%%
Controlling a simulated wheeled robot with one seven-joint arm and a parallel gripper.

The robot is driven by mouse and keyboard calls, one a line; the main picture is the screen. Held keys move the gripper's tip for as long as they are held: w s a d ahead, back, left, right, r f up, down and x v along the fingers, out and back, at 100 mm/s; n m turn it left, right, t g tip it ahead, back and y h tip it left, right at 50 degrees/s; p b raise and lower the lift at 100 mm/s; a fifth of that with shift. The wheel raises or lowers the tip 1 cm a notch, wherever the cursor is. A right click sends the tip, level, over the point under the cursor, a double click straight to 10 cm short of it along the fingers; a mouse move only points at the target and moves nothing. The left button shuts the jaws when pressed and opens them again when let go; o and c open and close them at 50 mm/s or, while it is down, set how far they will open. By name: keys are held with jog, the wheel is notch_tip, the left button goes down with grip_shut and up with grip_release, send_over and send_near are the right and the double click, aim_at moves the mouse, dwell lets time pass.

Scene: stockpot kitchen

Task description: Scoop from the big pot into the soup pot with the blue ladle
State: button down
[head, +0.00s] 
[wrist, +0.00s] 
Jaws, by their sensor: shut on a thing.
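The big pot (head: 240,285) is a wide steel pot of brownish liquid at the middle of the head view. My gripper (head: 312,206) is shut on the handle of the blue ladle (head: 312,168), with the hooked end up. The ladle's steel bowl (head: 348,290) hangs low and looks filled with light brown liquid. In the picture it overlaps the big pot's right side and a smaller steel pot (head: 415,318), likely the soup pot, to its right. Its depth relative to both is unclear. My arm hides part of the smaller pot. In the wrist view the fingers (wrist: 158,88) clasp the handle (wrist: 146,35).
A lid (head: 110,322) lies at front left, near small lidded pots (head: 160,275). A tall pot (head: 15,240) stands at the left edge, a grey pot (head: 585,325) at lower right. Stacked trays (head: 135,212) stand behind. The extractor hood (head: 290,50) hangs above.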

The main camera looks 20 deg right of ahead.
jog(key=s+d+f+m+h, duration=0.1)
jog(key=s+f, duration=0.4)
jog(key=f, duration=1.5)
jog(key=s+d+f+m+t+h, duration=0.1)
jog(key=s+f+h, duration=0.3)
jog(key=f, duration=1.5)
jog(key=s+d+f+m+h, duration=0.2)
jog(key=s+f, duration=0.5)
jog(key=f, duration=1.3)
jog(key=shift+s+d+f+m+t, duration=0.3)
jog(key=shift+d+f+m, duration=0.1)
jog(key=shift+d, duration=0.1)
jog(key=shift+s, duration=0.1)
%%
* EXERCISE BRIEF *
Set down exactly the lines from the line that contains "Scene: stockpot kitchen" to the line that contains "[wrist, +0.00s]", both lines included, and nothing more.

* WRITTEN RESPONSE *
Scene: stockpot kitchen

Task description: Scoop from the big pot into the soup pot with the blue ladle
State: button down
[head, +0.00s] 
[wrist, +0.00s] 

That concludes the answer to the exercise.